_GIVEN TASK_.
Each line holding the word "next" counts once; give the total and nothing more.

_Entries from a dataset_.
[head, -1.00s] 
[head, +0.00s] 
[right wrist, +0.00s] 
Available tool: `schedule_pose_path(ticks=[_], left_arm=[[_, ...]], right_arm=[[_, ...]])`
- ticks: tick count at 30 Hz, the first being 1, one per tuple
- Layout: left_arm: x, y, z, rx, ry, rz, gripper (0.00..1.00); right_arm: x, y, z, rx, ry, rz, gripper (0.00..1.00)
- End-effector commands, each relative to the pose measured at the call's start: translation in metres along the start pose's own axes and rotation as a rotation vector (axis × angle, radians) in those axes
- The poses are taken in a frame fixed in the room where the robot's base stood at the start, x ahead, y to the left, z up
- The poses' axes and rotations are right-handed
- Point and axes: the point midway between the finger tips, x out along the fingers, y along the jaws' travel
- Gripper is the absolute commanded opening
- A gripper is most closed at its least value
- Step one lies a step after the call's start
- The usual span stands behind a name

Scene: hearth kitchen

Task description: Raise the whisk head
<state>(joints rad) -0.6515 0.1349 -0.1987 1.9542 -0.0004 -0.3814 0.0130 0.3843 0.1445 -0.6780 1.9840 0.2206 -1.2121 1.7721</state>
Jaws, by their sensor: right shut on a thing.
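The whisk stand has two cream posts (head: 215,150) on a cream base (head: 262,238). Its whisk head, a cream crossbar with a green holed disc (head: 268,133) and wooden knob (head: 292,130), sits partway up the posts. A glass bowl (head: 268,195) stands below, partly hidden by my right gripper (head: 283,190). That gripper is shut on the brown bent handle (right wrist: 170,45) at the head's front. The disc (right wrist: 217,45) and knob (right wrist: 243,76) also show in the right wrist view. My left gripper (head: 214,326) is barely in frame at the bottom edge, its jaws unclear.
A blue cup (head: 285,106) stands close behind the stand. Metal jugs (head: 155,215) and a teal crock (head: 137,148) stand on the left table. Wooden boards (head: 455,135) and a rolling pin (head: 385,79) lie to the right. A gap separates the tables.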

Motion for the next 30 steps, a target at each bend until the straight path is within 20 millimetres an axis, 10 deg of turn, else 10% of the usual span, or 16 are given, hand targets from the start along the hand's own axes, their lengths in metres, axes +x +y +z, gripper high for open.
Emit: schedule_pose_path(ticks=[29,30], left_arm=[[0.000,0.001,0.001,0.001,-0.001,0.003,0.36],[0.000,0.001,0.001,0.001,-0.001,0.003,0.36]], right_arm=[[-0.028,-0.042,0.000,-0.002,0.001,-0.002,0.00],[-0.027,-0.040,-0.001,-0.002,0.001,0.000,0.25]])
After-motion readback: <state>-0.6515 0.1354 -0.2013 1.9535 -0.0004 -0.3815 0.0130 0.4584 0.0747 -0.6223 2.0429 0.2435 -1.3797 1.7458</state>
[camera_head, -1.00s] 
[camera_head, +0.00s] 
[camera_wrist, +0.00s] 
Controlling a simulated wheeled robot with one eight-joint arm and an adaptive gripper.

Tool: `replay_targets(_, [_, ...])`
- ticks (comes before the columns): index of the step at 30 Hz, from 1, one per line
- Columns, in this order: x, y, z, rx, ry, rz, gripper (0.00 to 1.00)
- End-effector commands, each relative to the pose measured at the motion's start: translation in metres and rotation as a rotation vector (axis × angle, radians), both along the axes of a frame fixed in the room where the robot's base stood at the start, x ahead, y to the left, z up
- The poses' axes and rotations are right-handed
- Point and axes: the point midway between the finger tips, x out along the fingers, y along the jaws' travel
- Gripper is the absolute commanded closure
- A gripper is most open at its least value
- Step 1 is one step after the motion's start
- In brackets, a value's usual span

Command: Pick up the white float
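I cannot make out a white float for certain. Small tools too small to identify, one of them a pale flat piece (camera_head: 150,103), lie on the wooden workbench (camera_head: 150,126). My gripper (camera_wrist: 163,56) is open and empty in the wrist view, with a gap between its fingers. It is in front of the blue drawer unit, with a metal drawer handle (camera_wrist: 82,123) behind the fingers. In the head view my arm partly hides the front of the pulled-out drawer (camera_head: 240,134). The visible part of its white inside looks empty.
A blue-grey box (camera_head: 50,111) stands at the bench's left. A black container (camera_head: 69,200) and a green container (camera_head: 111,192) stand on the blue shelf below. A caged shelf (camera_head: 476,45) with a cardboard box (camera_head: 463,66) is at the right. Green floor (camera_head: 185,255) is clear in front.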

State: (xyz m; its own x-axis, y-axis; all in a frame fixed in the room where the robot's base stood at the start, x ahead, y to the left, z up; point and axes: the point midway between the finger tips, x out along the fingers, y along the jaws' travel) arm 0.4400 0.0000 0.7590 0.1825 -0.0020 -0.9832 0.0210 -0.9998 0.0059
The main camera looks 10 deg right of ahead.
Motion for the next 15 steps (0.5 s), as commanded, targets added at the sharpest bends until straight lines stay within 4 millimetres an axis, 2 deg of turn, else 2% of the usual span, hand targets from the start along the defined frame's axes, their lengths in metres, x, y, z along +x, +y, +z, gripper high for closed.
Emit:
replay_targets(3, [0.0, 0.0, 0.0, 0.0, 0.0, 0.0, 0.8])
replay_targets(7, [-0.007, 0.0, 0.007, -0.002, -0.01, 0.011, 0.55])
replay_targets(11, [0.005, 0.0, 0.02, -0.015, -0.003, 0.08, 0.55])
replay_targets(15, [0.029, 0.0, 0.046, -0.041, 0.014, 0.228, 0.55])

_SOLVED EXERCISE_.
2